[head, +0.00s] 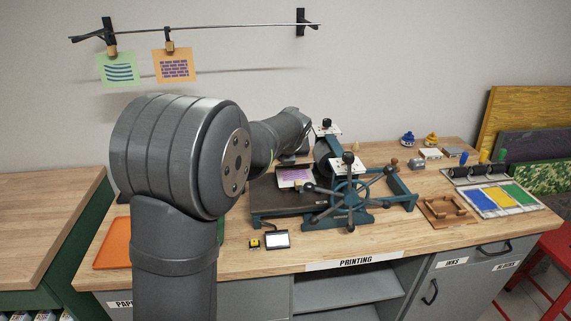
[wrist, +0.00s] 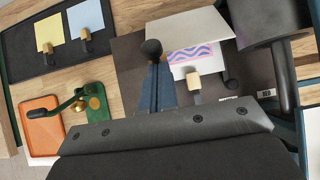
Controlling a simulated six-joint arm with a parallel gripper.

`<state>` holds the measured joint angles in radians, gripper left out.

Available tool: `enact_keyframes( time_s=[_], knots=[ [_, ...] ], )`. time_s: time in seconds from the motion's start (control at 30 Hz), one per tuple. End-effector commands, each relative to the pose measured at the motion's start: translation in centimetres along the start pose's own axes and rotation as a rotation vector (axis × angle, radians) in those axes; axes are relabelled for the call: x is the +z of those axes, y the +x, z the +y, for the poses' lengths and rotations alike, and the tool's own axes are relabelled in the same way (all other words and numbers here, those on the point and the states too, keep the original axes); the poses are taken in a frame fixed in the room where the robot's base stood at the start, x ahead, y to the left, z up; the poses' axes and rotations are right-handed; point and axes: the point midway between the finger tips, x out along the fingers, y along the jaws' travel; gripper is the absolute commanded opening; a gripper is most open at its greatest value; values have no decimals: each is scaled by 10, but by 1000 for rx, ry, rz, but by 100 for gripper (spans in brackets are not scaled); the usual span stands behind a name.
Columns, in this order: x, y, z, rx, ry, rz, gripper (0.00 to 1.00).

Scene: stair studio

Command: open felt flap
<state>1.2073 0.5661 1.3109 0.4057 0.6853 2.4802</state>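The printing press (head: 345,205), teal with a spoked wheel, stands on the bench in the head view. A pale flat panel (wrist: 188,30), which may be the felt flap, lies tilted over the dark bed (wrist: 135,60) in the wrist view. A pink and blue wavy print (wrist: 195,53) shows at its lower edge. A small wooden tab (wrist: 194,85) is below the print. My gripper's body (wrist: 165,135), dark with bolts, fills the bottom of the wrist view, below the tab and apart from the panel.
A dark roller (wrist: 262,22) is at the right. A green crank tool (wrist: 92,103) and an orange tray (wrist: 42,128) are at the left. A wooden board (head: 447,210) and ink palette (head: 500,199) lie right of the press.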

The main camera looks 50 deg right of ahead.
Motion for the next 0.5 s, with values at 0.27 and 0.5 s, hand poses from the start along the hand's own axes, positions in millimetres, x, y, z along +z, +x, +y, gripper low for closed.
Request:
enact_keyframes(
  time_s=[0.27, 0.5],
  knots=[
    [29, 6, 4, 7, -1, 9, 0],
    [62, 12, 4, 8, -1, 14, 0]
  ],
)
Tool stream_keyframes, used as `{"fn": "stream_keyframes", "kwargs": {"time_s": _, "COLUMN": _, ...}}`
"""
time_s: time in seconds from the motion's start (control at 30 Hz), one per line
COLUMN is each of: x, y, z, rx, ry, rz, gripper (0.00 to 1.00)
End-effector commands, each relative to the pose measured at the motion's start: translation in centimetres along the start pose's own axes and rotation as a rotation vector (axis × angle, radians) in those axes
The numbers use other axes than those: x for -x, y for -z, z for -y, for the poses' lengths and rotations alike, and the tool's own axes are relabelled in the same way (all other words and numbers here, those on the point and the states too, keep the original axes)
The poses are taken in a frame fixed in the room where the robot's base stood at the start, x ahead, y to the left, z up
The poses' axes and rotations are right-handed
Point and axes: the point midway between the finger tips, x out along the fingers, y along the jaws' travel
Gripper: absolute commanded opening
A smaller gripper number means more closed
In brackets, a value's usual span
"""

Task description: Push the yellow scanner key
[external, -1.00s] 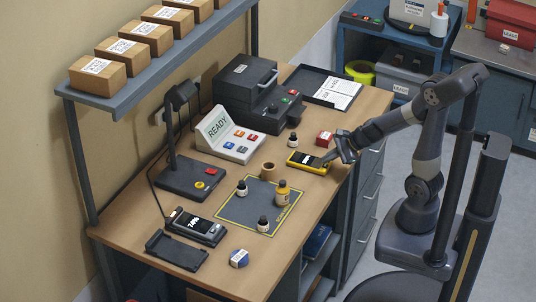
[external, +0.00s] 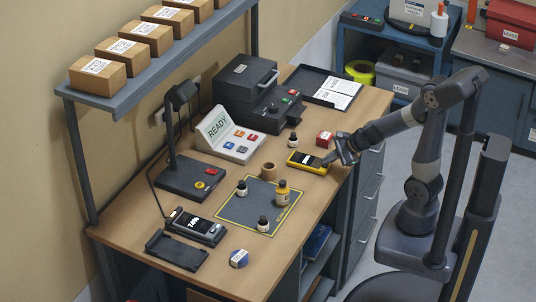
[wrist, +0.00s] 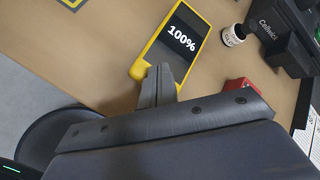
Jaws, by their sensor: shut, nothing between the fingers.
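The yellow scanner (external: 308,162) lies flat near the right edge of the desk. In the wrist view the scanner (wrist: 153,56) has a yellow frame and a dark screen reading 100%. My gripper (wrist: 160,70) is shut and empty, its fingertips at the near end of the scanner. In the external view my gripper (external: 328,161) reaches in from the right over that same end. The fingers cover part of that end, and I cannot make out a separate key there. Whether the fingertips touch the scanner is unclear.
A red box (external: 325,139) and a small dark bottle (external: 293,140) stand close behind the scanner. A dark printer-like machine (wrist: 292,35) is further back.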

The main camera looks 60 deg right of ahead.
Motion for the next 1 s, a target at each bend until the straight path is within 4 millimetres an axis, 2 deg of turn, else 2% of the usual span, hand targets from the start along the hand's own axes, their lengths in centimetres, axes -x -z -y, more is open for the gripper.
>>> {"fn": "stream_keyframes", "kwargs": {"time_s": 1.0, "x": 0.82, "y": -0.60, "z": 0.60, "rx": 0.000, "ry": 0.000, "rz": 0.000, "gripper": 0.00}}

--

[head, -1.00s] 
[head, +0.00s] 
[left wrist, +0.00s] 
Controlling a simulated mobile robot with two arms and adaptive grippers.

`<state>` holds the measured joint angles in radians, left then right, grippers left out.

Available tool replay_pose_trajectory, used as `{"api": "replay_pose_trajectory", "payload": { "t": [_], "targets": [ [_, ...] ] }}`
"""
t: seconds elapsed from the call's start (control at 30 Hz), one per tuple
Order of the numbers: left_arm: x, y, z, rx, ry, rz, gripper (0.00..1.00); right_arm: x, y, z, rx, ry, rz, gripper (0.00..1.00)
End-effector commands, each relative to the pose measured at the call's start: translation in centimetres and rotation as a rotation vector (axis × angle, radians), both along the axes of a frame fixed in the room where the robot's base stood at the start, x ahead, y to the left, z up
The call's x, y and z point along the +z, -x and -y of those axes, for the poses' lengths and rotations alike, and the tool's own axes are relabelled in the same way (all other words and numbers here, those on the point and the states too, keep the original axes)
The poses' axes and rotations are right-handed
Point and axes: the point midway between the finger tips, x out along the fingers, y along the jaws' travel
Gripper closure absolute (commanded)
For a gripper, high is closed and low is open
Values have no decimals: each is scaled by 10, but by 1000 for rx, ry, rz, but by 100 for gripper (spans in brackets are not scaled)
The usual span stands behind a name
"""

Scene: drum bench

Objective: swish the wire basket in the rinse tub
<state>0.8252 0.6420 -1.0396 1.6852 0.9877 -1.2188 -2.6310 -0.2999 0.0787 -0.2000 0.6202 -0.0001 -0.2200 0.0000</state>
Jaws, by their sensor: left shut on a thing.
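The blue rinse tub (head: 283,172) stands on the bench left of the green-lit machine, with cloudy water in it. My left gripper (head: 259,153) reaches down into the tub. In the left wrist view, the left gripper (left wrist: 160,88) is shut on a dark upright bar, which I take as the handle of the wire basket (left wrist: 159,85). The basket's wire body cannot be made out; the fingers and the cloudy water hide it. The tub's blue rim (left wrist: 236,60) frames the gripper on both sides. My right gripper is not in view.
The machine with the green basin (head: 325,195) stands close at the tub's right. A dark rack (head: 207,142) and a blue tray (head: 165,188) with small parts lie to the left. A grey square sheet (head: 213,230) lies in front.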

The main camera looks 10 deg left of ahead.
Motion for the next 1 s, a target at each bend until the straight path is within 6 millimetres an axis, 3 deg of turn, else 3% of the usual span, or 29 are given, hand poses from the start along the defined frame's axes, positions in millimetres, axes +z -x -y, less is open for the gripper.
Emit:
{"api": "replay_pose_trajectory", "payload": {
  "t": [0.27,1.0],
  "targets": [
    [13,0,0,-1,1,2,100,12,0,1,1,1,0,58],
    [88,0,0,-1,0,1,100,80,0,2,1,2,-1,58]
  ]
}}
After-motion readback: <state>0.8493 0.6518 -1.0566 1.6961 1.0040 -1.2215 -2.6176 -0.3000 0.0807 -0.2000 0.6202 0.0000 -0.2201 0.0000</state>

> _Prompt_: Transcribe word for word the lines from the one holding "<state>0.8252 0.6420 -1.0396" through the one holding "less is open for the gripper.". Include both, and add nothing.

> _Finished exercise_:
<state>0.8252 0.6420 -1.0396 1.6852 0.9877 -1.2188 -2.6310 -0.2999 0.0787 -0.2000 0.6202 -0.0001 -0.2200 0.0000</state>
Jaws, by their sensor: left shut on a thing.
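The blue rinse tub (head: 283,172) stands on the bench left of the green-lit machine, with cloudy water in it. My left gripper (head: 259,153) reaches down into the tub. In the left wrist view, the left gripper (left wrist: 160,88) is shut on a dark upright bar, which I take as the handle of the wire basket (left wrist: 159,85). The basket's wire body cannot be made out; the fingers and the cloudy water hide it. The tub's blue rim (left wrist: 236,60) frames the gripper on both sides. My right gripper is not in view.
The machine with the green basin (head: 325,195) stands close at the tub's right. A dark rack (head: 207,142) and a blue tray (head: 165,188) with small parts lie to the left. A grey square sheet (head: 213,230) lies in front.

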The main camera looks 10 deg left of ahead.
Motion for the next 1 s, a target at each bend until the straight path is within 6 millimetres an axis, 3 deg of turn, else 3% of the usual span, or 29 are given, hand poses from the start along the defined frame's axes, positions in millimetres, axes +z -x -y, less is open for the gripper.

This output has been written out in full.